As the Essence Festival of Culture prepares to celebrate its 30th birthday in New Orleans this weekend, we look back on the history of the event which for three decades has brought some of the biggest names in popular music to the city over the July 4th weekend.

The event was created to coincide with the 25th anniversary of Essence magazine in 1995. It was the brainchild of New Orleans Jazz & Heritage Festival founder George Wein. In 1991, while having lunch with Essence’s then-publisher, Edward Lewis, “He (Wein) was talking about the extraordinary role that African-Americans have had in the world through music and that that needed to be celebrated," Lewis said in a June 1995 article in The Times-Picayune.

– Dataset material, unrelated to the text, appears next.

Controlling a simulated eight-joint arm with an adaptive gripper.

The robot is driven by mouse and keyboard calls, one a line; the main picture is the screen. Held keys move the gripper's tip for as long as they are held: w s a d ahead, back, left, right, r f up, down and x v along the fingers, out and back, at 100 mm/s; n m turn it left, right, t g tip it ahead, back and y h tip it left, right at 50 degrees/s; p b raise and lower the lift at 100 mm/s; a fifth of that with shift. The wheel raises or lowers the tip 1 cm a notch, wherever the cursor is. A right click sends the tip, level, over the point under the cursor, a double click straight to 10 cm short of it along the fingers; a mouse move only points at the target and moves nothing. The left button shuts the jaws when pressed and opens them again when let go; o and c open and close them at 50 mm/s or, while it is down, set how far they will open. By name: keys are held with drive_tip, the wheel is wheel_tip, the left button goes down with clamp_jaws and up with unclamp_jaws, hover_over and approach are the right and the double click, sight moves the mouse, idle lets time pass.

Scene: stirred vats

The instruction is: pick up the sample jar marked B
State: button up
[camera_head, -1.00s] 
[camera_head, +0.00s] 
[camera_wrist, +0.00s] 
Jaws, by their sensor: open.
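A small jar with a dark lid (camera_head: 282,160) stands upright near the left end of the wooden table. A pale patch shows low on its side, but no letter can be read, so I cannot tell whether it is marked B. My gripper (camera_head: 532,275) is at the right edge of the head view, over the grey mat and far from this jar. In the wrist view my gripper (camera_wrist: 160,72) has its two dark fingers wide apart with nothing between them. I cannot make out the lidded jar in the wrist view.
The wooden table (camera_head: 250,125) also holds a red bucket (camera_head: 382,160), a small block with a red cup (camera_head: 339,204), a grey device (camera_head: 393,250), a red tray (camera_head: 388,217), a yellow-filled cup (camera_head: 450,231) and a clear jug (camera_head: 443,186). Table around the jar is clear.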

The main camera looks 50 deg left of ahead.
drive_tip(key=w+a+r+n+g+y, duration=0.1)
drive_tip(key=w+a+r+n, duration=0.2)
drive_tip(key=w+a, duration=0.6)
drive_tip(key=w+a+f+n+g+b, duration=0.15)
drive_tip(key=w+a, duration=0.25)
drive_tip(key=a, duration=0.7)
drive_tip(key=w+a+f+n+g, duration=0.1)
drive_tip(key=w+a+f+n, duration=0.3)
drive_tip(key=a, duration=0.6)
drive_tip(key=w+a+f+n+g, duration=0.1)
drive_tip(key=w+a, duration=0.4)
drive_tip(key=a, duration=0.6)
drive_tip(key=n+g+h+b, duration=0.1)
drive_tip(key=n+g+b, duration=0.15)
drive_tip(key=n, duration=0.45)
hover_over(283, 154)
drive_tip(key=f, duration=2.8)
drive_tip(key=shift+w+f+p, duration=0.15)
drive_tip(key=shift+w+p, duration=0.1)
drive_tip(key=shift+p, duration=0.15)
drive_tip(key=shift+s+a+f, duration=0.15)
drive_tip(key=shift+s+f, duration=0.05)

In its first year, the Essence Music Festival, held July 1-3, 1995, at the Superdome, showcased Aretha Franklin, Luther Vandross, Patti LaBelle, Gladys Knight, B.B. King and Anita Baker, to name just a few. Daytime motivational sessions filled rooms inside the Dome. The event drew a crowd of nearly 150,000.

Initially designed as a one-time event, the festival returned for a second year, expanding to include seminars at the Ernest N. Morial Convention Center as well as musical performances at the Superdome. In the decades since, the list of performers has included Beyonce, Prince, Mary J. Blige and Missy Elliott as well as many local and up-and-coming performers. Essence has been staged in New Orleans every year except 2006, when it moved to Houston while the Superdome underwent repairs following Hurricane Katrina.

Headliners this year include Janet Jackson, Usher, Charlie Wilson, Maze featuring Frankie Beverly, and Birdman with a show honoring three decades of New Orleans’ Cash Money artists.